Gino Contaldi, Tafelsig
Amid the reports of innocent people being killed on the Cape Flats recently, it is very disappointing to read the responses of various politicians, officials and community activists. Government departments and specific officials point fingers at one another; while they are blamed for not doing enough to stop these crimes.
The reality, however, is that none of these is responsible for the senseless killings of these victims.
No police or security intelligence could have anticipated any of these violent incidents at this specific point in time, or in their specific locations.
If some of these attacks were not committed by gangsters, then they were definitely done by organised criminals who aim to destabilise these areas.
This is indeed how the forces of evil operate. They are never happy when people seem to be at peace.
These evildoers therefore do not need any specific motive to do evil.
They may simply perform random acts of wickedness, thereby deriving pleasure from the pain of others.
The onus is on communities to help foster respect for their fellow man and respect for human life; which starts with instilling Godly values.
It is the lack thereof which lies at the root of many violent crimes.
Residents and their religious and social organisations have to work more closely together with the law enforcement authorities in this regard, especially to help with crime prevention. Having said that, intelligent policing using advanced strategies and various smart technologies, is indeed still required to help prevent, minimise and address the incidence and severity of crimes by gangsters and related community terrorists.
It is by being proactive, rather than reactive, that solutions will really be sustainable.
To start addressing these problems at community level, free individual and group counselling and guidance sessions per area per week could perhaps be made available.
DVDs of actual counselling sessions which could be watched at home could also be freely distributed.
Counselling will help people deal with unresolved issues that make them potential criminals; thereby changing their mindset to refrain from evil.
Also, free basic counselling short courses could be offered in community halls and church buildings.
Because most of these crimes are committed by unemployed young males, they should be the main target group.

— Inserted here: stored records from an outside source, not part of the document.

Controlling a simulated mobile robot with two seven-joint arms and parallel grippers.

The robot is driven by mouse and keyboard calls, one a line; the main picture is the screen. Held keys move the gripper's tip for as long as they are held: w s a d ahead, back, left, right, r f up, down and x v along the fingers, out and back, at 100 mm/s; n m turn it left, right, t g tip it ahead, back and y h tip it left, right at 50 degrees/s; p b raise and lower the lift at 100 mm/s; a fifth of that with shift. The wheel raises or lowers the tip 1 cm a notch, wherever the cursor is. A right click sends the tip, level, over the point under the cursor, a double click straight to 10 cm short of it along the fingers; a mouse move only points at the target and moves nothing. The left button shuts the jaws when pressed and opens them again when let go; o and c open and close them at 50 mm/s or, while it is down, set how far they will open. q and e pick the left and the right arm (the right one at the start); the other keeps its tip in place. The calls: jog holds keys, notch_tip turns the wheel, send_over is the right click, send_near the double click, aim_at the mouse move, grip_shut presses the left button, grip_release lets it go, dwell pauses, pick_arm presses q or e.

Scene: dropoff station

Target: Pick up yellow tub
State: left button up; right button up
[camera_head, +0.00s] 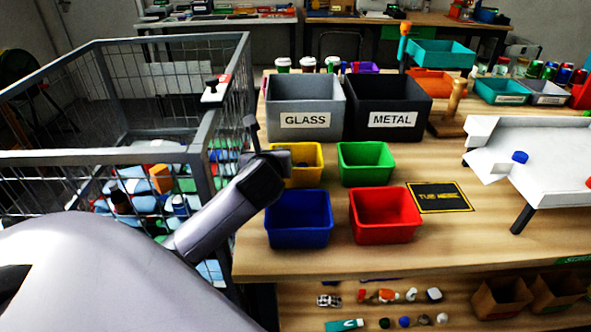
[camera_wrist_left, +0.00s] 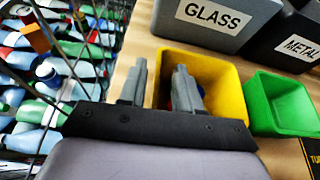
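The yellow tub (camera_head: 309,163) stands on the wooden table in front of the grey GLASS bin, left of the green tub. In the left wrist view the yellow tub (camera_wrist_left: 226,82) holds something blue and red, mostly hidden by a finger. My left gripper (camera_head: 270,143) is at the tub's left side, and its wrist hides the tub's left part in the head view. In the wrist view the left gripper (camera_wrist_left: 160,82) is open, with one finger left of the tub's left wall and the other over its opening. I cannot tell whether they touch it. My right gripper is not in view.
A green tub (camera_head: 366,163), blue tub (camera_head: 298,222) and red tub (camera_head: 385,218) stand close by. The GLASS bin (camera_head: 305,100) and black METAL bin (camera_head: 388,103) are behind. A wire cage (camera_head: 205,150) with bottles is left. A white chute (camera_head: 535,150) is right.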

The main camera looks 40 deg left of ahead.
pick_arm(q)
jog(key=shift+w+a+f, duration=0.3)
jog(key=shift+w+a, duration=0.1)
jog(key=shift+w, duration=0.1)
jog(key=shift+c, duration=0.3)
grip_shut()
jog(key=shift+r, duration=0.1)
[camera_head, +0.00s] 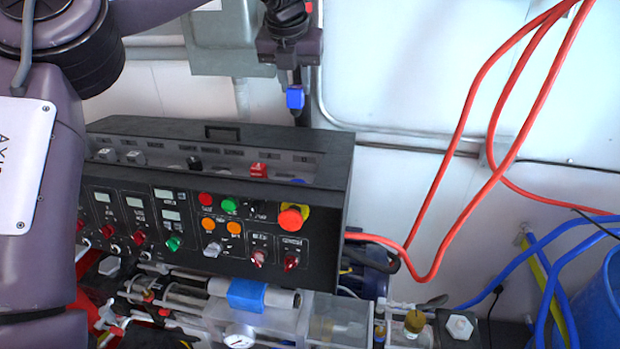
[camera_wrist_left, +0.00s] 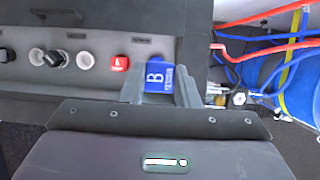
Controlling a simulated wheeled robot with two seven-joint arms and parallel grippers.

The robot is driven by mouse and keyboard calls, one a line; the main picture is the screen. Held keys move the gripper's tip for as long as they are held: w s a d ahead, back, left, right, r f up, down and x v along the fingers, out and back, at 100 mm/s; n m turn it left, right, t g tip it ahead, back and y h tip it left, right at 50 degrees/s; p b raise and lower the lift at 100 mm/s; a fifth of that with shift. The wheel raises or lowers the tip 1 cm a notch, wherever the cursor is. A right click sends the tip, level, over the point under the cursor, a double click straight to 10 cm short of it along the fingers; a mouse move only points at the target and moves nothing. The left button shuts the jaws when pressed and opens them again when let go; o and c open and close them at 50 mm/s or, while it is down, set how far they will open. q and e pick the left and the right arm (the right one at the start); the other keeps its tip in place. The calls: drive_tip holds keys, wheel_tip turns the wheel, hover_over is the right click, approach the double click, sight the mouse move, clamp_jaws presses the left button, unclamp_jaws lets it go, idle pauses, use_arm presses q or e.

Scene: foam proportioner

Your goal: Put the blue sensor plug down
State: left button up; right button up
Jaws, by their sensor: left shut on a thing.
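The blue sensor plug (camera_head: 295,98) is held in the air above the back right of the black control box in the head view. In the left wrist view the plug (camera_wrist_left: 158,76) shows a white letter B and sits between the two grey fingers. My left gripper (camera_head: 296,80) is shut on it, pointing down; the fingers also show in the wrist view (camera_wrist_left: 160,88). The black control box (camera_head: 335,185) has a sloped top strip with a row of sockets. A red plug (camera_head: 258,170) sits in that strip; it shows with a letter A in the wrist view (camera_wrist_left: 120,63).
Buttons and a red emergency stop (camera_head: 291,217) cover the box front. Pipes with a gauge (camera_head: 239,336) lie below it. Red hoses (camera_head: 487,150), blue hoses (camera_head: 545,255) and a blue drum (camera_head: 598,305) are at right. A conduit runs along the white wall behind.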

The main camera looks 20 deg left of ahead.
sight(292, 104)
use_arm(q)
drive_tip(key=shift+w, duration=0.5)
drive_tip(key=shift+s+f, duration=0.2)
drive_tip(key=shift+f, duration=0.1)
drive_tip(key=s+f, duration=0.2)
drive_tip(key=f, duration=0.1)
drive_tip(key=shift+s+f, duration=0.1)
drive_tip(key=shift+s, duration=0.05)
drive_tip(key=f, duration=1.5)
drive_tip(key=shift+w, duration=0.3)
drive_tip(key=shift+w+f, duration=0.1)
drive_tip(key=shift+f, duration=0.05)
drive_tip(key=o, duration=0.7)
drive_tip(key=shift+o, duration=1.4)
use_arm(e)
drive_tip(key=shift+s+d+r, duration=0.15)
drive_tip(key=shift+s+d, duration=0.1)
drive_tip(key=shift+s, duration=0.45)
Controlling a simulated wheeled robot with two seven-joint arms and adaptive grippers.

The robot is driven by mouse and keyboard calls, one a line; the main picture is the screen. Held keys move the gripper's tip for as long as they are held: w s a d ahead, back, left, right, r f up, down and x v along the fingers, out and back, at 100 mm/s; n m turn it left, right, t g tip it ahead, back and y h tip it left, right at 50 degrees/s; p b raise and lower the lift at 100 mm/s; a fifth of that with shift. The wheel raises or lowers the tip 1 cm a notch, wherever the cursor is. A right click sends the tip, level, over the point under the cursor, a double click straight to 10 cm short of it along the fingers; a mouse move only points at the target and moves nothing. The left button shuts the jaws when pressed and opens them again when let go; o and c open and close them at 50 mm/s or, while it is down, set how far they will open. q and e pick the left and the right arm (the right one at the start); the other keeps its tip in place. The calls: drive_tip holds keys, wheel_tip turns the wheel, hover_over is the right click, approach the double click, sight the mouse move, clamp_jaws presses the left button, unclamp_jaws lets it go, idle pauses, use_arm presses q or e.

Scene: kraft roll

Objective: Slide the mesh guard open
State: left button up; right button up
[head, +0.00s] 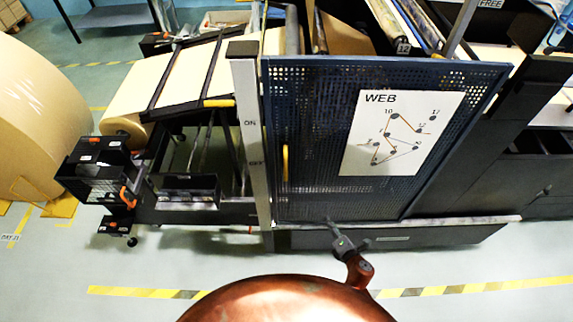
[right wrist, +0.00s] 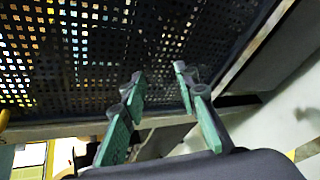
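The mesh guard (head: 320,120) is a dark blue perforated panel on the front of the machine, with a white "WEB" diagram sheet (head: 402,133) on it. Its yellow upright handle (head: 285,163) is near the panel's left edge, beside a grey post (head: 252,140). The guard spans the bay right of that post. My right gripper (head: 328,220) is low in front of the guard's bottom edge, right of and below the handle. In the right wrist view its green fingers (right wrist: 158,76) are spread and empty, with the mesh (right wrist: 90,50) beyond them. My left gripper is not in view.
A large kraft roll (head: 40,115) stands at the far left beside a black unit with orange parts (head: 100,175). Left of the post, an open bay shows a brown paper web (head: 185,80) and rollers. The floor in front is clear, with a yellow striped line (head: 140,292).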

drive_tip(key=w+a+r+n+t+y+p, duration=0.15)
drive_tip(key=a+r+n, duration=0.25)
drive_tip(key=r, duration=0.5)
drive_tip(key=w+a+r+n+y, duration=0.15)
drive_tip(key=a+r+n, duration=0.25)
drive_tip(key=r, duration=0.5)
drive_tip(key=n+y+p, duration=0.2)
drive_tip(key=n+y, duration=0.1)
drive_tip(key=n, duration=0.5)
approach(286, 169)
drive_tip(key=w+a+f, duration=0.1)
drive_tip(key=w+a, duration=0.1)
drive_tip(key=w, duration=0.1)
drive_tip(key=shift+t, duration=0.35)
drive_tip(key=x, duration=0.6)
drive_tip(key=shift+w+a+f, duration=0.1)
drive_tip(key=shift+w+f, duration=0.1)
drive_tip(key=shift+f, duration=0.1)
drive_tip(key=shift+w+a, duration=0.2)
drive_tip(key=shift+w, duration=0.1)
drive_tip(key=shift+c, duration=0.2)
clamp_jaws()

These courses will serve as empowerment for themselves, and empower them to be lay counsellors for their peers in the neighbourhood.
Counselling would also be made more easily accessible then.
The departments of Social Development, Health and Justice would be the key drivers of this counselling intervention.
Such counselling sessions should also be implemented at high schools in gang-infested areas in the medium-term, while people are still teenagers.
Rather than just employing more police officers, the government should also consider community workers. At least three key community workers per area could be paid an allowance, to act as “community influencers”.
This allowance would enable them to be dedicated and full-time in the long-term prevention of violent crimes in their areas.